Dunque, proprio per questo, la carica politica del film originale non solo resta intatta, ma anzi si arricchisce di una nuova forza. Forza dettata dai fallimenti delle istituzioni (la stazione di polizia è ridotta ad un colabrodo, nel film, e gli stessi ispettori sono inermi), dalla critica al razzismo (con i messicani che alzano il pugno, ricordando il “Black Lives Matter“) e da un movimento giovanile che non ha punti di riferimento.
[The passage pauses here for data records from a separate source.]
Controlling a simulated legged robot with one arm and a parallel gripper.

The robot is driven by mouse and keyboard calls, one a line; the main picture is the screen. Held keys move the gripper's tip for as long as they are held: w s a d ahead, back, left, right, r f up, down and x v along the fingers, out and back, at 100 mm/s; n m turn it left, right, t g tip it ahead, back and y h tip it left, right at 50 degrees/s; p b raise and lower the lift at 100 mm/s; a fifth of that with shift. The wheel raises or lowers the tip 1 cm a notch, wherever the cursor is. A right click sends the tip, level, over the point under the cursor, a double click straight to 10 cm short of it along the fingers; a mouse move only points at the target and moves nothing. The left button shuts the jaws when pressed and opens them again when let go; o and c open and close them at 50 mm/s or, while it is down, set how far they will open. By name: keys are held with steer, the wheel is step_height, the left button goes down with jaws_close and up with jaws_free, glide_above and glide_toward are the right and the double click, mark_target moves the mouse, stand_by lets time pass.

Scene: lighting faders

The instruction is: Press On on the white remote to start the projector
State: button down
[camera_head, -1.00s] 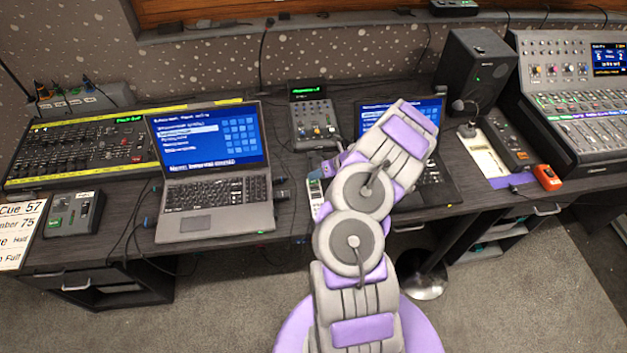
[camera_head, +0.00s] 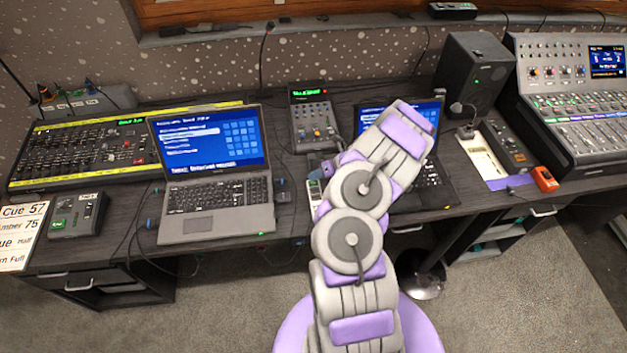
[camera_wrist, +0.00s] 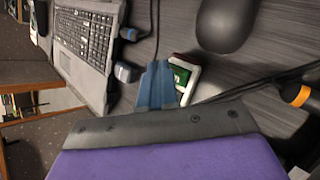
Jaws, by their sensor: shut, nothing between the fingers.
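The white remote (camera_head: 313,187) lies on the desk between the two laptops, partly covered by my arm in the head view. In the wrist view the remote (camera_wrist: 190,66) shows a white edge and a green part with a small light marking; its near side is hidden behind my fingers. My gripper (camera_wrist: 157,84) is shut and empty, with its blue fingertips right beside the remote's left side. I cannot tell whether they touch it. In the head view my gripper (camera_head: 325,168) is small and partly hidden by the arm.
A grey laptop (camera_head: 210,210) stands left of the remote, and a second laptop (camera_head: 435,190) is behind my arm. A dark mouse (camera_wrist: 227,22) lies near the remote. Cables (camera_wrist: 262,82) cross the desk, and a small mixer (camera_head: 314,120) stands behind.

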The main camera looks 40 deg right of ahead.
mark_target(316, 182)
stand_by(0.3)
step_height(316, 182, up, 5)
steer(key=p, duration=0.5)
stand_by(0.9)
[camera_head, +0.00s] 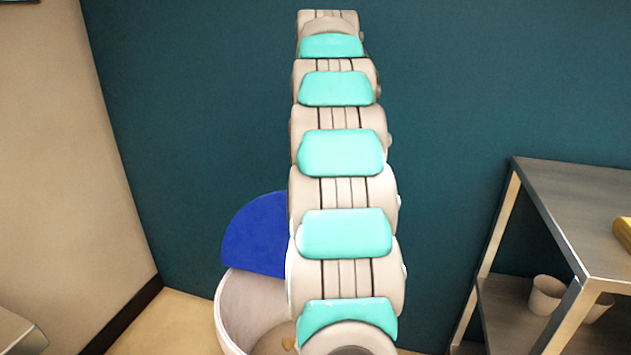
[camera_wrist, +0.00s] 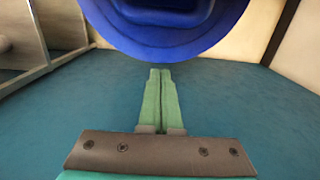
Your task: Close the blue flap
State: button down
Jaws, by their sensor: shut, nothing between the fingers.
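The blue flap (camera_head: 257,236) stands raised at the back of a round whitish bin (camera_head: 230,312) in the head view, left of my arm. My arm hides the right part of the flap and bin. The bin is open and something small and brownish lies inside. In the wrist view a large blue rounded surface (camera_wrist: 165,28), which looks like the flap, fills the top middle. My gripper (camera_wrist: 160,72) is shut and empty, its green fingers together just below the blue edge. I cannot tell whether they touch it. The head view does not show the gripper.
A metal shelf unit (camera_head: 580,220) stands at the right, with cups (camera_head: 546,295) on its lower shelf and a yellow item (camera_head: 623,235) on top. A dark teal wall (camera_head: 180,100) is behind the bin. A beige wall (camera_head: 50,140) is at the left.

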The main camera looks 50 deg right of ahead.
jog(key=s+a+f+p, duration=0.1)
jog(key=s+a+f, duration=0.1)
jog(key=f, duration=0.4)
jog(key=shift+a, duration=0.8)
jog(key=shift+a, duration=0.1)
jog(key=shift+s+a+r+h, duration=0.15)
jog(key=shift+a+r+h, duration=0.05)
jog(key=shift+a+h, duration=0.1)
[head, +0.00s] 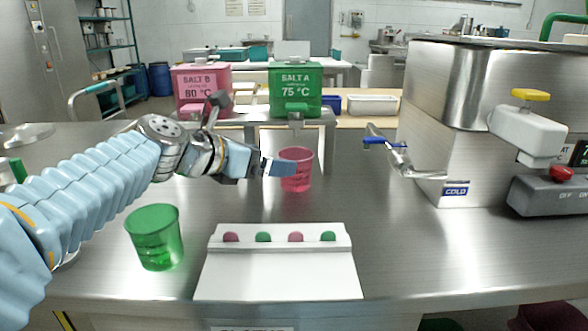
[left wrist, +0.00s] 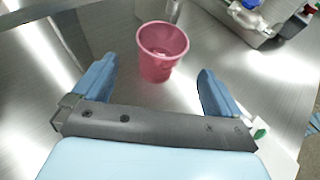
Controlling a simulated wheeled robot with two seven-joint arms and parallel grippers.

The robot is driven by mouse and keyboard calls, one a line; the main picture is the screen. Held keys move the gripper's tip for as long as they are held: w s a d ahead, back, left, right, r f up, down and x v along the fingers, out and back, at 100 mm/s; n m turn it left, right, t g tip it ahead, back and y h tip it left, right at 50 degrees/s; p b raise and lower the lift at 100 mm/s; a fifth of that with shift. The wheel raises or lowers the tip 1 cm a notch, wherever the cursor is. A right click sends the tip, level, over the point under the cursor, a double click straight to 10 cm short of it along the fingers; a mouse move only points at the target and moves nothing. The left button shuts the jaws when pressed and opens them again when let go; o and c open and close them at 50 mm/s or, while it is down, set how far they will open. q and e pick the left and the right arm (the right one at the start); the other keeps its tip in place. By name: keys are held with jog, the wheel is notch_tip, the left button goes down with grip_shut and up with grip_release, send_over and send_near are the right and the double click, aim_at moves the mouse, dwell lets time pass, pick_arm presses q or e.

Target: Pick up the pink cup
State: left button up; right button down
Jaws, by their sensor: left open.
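The pink cup (head: 297,170) stands upright on the steel table, in front of the green box. In the left wrist view the pink cup (left wrist: 160,55) is ahead of my left gripper (left wrist: 155,88), roughly between the lines of the two blue fingers. My left gripper (head: 280,167) is open and empty. In the head view its fingertips overlap the cup's left side; I cannot tell whether they touch it. My right gripper does not show.
A green cup (head: 154,237) stands at the front left. A white panel (head: 278,275) with coloured buttons lies at the front. A pink box (head: 203,88) and a green box (head: 296,88) stand behind. A steel machine (head: 440,130) with a blue-handled tap (head: 388,143) stands right.

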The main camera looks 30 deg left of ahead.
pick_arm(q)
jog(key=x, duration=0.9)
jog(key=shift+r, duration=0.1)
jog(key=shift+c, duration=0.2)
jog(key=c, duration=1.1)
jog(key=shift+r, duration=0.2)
Un fallimento collettivo, dunque, che si può riassumere già solo nel cambio radicale dell’incipit del film. Wise e Robbins riprendevano il carcere con una panoramica dall’alto. Così evidenziavano la modernità di New York. Qui, invece, Spielberg si concentra su cumuli di macerie. Questi ultimi evidenziano non solo la non riuscita del superamento delle barriere razziali, quanto anche l’atto di “distruzione” del genere operato dal regista.
Solamente optando per un tabula rasa, si può ricostruire. Ed è proprio questa l’operazione di Spielberg in “West Side Story“. Ovvero una distruzione del legame con il passato per costruire qualcosa che guardi al futuro in tutto e per tutto. Una distruzione delle convenzioni, rappresentate dall’assenza di una “casa” per i protagonisti (come del resto lo stesso faceva anche in E.T.) e di figure genitoriali che li guidino (l’unica “adulta” effettiva è Rita Moreno, fondamentale).
I protagonisti e l’evoluzione
Rita Moreno, di fatto, si fa carico di essere l’unica vera figura “adulta” del mondo di “West Side Story“. Il perché è presto detto. Nonostante i minuti ridotti su schermo, infatti, l’attrice del musical di Wise e Robbins risalta in quanto gode di un ruolo di non poco conto. Ovvero quello di anello di congiunzione tra vecchio e nuovo e di risalto dell’emancipazione femminile. Non c’è spazio per i vecchi, né per i padri, né per una guida effettiva, nell’America attuale. E serve, inoltre, una donna che rinnovi le battaglie politiche.
E Rita Moreno risponde presente con un’intensità assolutamente magnifica, a tratti anche commovente, esaltando il lato anche nostalgico dell’intera operazione (il brano “Somewhere“, cantato dall’attrice, ne è un chiaro esempio). Ma “West Side Story” è caratterizzato anche da una tecnica sopraffina da parte di Spielberg, che riesce ad esaltare il materiale originale tramite coreografie assolutamente splendide. Allo stesso tempo, però, il regista se ne stacca, grazie ad inquadrature che mirano ad una composizione grafica accorta e azzeccatissima e a colori caldissimi (che però ogni tanto cedono alla patina).
Ed è, anche e soprattutto, il trionfo di una “nuova stellina”, quella Rachel Zegler che ha raccolto il testimone di Natalie Wood senza farla rimpiangere. L’attrice, all’esordio sul grande schermo, riesce ad offrire una performance molto convincente, in cui riesce ad offrire una buona solidità recitativa e a dare prova della totalità delle sue doti tramite il canto e la sua splendida voce.
Del resto, forse, il suo partner Ansel Elgort non convince del tutto. Il ruolo di Tony sembra non cucirgli perfettamente addosso, e l’attore finisce per prestare un po’ troppo ancorato ai suoi standard e al suo stile recitativo, senza regalare una soddisfazione effettiva.
Certo, l’originale di Wise e Robbins resta imbattibile. Ma “West Side Story” resta una delle prove più significative e magniloquenti degli ultimi tempi di Steven Spielberg. Un maestro che non finirà mai di stupire.